Bozkırda hakim bitki topluluklarının başında keven gelmekte. Keven toprağın bekçisidir. Erezyonu önleyerek bozkırın sürekli yeşil kalmasını sağlar. Ot ve samanın yetmediği uzun kışlarda hayvan yiyeceği olarak söküldüğü olmakta. 1980'li yıllarda aşırı sökülmesi sebebiyle halk, sökümünü yasaklamıştı.
Doğanşar yöresinde kendiliğinden yetişen diğer bitkiler ise kövrek otları, diken çeşitleri, yabani yoncalar, sığın, kekik, madımak, yemlik, evelik, kuzukulağı, kömeç, karga bıdiği, sahlep, çayırsoğanı, devetabanı, buğdeyik, kıskınuk, üçgül, gırzancuk, yavşanotu, çiriş, ısırgan, gelin parmağı, kabalak.
Doğanşar'ın dağ ve yaylalarında rengarenk sayısız çiçek çeşidi göze çarpmakta. Bazıları şunlar; lale, çiğdem, menekşe, gagaç, navruz, sümbül, karçiçeği/kardelen, tütiye, katırtırnağı, çayır çileği, koyungözü/papatya, gelincik, küpkıran, kuyrukyaran, mermük otu, keş çiçeği, gurbet çiçeği.
Sulanabilen her yer, çayır ve yoncalıklarla kaplı.

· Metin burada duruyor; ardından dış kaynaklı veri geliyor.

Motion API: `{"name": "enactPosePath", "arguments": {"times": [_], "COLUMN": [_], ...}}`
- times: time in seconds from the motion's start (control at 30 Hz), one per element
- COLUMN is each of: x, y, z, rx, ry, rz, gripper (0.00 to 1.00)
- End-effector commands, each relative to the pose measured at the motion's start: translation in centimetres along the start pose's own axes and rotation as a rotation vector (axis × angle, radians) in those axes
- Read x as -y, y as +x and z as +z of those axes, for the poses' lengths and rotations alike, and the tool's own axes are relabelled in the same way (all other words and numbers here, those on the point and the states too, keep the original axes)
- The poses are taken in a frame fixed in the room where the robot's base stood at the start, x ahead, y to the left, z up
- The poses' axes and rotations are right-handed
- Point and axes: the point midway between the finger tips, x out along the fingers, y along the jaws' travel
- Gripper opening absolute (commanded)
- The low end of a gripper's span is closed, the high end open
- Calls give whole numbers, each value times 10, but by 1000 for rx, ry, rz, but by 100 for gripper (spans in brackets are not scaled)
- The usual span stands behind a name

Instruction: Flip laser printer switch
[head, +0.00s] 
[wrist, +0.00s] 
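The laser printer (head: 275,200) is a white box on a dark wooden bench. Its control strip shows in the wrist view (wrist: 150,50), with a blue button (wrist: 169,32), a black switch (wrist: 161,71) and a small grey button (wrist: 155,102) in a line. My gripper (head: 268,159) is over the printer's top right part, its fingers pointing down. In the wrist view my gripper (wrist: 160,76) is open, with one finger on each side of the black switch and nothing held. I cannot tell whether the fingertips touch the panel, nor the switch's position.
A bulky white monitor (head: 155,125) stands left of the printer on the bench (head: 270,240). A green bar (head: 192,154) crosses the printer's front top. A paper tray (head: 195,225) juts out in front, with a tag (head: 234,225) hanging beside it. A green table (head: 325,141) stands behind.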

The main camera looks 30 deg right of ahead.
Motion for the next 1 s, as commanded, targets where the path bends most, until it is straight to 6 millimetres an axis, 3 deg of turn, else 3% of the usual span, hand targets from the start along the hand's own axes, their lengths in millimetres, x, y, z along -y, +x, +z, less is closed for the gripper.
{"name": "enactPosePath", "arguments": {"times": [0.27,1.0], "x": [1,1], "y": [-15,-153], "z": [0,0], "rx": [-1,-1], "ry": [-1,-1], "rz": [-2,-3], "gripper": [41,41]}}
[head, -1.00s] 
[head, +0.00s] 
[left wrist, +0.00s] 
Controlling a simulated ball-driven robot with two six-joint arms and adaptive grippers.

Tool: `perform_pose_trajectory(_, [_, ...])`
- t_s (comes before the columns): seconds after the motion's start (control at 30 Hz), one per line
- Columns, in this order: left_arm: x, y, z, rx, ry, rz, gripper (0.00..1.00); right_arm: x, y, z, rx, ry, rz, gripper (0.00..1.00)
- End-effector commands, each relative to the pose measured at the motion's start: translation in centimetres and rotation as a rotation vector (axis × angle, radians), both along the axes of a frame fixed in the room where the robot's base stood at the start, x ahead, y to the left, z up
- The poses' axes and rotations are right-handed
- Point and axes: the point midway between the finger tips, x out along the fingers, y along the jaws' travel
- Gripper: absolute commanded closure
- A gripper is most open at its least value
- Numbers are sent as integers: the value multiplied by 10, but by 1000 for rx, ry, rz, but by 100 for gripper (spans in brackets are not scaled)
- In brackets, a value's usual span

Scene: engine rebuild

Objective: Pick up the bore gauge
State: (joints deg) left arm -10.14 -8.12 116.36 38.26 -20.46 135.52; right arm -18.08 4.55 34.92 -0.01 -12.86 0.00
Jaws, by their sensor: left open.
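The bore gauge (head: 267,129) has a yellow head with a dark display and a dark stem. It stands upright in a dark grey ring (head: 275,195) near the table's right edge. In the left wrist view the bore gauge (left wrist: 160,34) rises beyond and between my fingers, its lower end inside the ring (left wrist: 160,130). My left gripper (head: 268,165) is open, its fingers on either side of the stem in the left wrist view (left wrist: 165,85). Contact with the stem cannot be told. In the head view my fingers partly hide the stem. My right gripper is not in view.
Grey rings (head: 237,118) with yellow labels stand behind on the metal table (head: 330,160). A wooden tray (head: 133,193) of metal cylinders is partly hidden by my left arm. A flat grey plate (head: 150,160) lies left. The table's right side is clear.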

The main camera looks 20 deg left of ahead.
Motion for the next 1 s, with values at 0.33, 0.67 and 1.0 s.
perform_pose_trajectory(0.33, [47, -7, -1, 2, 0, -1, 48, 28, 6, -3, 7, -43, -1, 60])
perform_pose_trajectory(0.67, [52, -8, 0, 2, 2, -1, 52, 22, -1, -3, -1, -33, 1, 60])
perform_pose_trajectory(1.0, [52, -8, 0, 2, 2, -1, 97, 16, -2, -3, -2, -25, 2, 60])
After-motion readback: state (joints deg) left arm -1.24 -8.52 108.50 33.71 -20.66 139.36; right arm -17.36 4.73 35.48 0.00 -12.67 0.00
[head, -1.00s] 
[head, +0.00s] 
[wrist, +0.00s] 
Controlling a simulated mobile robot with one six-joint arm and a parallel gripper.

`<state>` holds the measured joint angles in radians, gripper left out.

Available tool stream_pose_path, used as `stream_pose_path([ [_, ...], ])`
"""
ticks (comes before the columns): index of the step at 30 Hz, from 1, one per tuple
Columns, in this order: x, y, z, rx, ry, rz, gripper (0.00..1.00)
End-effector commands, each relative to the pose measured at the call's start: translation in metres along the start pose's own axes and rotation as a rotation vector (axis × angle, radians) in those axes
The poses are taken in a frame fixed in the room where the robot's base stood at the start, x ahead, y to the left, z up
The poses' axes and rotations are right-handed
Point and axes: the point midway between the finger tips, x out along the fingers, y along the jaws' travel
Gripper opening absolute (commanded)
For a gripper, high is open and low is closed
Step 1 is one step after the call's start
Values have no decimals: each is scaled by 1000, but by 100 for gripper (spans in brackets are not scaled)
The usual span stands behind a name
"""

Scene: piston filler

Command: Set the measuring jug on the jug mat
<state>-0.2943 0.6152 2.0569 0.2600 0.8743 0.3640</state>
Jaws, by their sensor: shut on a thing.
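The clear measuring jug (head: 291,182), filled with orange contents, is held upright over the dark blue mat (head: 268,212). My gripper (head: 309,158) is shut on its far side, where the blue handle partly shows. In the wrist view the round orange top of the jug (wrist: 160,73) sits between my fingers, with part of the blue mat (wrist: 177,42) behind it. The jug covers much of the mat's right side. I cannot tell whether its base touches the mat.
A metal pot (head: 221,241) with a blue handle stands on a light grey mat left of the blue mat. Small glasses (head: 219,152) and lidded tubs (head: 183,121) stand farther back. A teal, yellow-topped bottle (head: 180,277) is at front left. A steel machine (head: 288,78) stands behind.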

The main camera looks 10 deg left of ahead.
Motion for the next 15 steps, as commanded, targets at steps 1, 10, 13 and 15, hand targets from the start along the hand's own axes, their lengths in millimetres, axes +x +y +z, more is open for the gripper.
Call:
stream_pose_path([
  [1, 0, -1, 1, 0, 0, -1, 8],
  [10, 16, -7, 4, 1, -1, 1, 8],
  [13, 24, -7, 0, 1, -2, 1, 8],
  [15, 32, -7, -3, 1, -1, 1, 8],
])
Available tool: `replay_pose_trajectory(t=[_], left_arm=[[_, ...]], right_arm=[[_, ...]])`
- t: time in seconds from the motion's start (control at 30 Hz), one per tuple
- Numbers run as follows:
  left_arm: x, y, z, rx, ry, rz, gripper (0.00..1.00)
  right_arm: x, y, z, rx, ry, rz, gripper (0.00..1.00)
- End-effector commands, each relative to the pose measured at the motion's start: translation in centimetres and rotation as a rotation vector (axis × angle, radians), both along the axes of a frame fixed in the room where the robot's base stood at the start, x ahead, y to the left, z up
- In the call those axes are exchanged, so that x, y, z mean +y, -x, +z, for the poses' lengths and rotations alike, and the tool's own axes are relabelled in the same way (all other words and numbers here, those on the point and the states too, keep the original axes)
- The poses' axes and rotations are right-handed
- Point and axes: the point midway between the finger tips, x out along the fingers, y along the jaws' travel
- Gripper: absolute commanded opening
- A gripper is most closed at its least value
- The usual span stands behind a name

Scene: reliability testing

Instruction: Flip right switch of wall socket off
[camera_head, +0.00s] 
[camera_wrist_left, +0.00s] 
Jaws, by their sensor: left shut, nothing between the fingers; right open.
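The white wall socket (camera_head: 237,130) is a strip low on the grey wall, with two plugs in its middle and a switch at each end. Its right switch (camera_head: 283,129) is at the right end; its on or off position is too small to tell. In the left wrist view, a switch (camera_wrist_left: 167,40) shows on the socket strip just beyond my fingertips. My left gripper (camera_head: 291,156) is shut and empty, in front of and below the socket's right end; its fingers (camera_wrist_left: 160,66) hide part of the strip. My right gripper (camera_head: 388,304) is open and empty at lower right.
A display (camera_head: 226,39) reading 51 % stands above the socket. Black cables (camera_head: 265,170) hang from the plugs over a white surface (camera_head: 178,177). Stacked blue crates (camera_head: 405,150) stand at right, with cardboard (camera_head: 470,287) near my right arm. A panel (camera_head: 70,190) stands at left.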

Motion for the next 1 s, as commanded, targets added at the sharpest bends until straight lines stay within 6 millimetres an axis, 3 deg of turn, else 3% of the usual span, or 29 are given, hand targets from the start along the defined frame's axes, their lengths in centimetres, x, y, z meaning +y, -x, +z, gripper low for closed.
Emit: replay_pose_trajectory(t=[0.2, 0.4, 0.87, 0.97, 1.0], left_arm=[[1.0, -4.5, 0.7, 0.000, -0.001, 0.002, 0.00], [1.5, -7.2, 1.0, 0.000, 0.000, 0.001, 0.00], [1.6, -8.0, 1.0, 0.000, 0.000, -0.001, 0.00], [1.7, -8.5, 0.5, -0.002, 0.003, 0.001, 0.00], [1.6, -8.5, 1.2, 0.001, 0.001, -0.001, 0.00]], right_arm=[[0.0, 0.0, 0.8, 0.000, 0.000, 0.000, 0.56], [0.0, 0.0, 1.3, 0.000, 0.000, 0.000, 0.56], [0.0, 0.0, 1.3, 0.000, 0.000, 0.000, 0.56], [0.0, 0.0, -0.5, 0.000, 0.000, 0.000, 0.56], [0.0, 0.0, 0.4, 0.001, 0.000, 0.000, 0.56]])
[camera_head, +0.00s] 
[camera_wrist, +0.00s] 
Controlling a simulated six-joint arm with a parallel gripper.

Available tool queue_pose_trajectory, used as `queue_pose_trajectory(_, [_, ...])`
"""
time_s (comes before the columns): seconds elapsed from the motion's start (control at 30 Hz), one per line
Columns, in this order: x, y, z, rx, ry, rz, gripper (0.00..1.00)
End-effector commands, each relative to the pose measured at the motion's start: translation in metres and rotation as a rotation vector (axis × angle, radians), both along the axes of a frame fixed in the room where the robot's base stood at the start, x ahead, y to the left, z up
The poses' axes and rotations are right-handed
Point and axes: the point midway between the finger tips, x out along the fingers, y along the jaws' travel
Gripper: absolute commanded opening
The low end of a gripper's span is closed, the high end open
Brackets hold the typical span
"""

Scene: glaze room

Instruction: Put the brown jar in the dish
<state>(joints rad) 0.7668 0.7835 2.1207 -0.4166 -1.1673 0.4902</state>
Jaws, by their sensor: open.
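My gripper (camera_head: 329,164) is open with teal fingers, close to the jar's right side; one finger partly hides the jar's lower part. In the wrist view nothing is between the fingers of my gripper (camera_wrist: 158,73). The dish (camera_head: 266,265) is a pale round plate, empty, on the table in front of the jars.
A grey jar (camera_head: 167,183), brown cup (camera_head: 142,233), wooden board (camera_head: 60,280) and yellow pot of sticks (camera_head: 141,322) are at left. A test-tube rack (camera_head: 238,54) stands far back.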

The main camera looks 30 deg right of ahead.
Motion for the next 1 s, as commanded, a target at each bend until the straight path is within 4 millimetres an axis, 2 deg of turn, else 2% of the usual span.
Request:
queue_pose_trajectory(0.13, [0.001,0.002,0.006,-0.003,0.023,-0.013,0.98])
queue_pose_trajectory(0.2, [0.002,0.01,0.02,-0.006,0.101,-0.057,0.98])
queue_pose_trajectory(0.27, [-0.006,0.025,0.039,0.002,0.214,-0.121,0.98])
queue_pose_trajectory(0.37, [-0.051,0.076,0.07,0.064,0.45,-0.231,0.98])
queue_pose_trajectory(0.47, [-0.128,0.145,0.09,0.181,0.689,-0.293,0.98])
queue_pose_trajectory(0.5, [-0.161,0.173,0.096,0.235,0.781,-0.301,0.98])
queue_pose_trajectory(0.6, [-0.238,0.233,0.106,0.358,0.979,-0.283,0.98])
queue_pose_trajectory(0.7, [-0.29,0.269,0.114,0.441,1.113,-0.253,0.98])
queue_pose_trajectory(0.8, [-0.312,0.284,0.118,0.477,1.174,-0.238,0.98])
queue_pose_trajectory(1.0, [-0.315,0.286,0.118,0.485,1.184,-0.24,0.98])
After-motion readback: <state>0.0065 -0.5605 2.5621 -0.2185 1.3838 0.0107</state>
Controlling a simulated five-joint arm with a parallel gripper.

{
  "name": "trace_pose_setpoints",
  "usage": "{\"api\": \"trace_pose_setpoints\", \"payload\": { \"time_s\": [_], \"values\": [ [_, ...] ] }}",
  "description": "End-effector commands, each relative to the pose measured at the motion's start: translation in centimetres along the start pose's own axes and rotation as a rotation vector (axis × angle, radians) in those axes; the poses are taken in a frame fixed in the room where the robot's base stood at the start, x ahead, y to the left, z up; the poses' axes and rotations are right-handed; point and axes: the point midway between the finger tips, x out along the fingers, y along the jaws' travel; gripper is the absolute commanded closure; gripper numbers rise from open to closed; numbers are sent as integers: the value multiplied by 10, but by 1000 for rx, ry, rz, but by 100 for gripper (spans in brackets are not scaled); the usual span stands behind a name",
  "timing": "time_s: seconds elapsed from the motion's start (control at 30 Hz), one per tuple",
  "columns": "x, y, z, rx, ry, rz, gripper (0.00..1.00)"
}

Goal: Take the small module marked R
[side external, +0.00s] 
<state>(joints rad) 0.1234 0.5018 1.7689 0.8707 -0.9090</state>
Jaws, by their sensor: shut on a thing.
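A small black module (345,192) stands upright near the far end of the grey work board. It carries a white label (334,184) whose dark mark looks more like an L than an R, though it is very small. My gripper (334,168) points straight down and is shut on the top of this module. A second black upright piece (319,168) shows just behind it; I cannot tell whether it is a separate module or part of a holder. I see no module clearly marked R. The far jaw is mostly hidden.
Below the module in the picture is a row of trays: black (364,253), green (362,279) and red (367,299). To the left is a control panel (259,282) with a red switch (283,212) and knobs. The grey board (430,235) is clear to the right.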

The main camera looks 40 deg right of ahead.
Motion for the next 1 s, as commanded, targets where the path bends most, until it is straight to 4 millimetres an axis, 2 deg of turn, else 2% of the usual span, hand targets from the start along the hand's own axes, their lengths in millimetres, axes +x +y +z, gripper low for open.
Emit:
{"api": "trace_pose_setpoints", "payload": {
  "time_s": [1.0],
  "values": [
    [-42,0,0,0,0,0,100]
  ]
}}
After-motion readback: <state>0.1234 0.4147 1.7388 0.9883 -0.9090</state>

Yolunuz Doğanşar'a düşerse, siz siz olun, bilmediğiniz her otu; otun yaprak ve gövdesini, soğanını yemeye, sütünün tadına bakmaya kalkışmayın. Özellikle yedirilmek isteniyorsa bu ot ve çiçeğin gırzancuk olup olmadığını mutlaka öğrenin. Size bir şaka yapılabilir.
YABAN HAYATI:
Bölgenin ormanlık ve dağlık olması sebebiyle yaban hayatı zenginlik arzetmektedir. Yörede yaşayan hayvanların bir kısmı şunlardır: Kuşlardan; kartal, şahin, doğan, atmaca, karga, kırlangıç, saksağan, serçe, üveyik, gügük / ibibik, körügü / baykuş, bıldırcın, angurt, keklik, çil keklik, yaban kazları, ördek, geçerken uğrayan leylek ve turnalar, akbaba, sığırcık, güvercin, hopal, ağaçkakan / tahtadelen, yarasa, balık kuşu, sürüngenlerden; yılanlar, kertenkele, göğgeçemen, salyangoz, diğerhayvanlardan; ayı, kurt, domuz, tilki, tavşan, sansar, gelincik, su iti, keskü, kirpi, kaplumbağa, fare, köstebek / körsi, kurbağa, yara tedavisinde yararlanılan sülükler ile Yeşilırmak'ta değişik balık çeşitleri bulunmaktadır.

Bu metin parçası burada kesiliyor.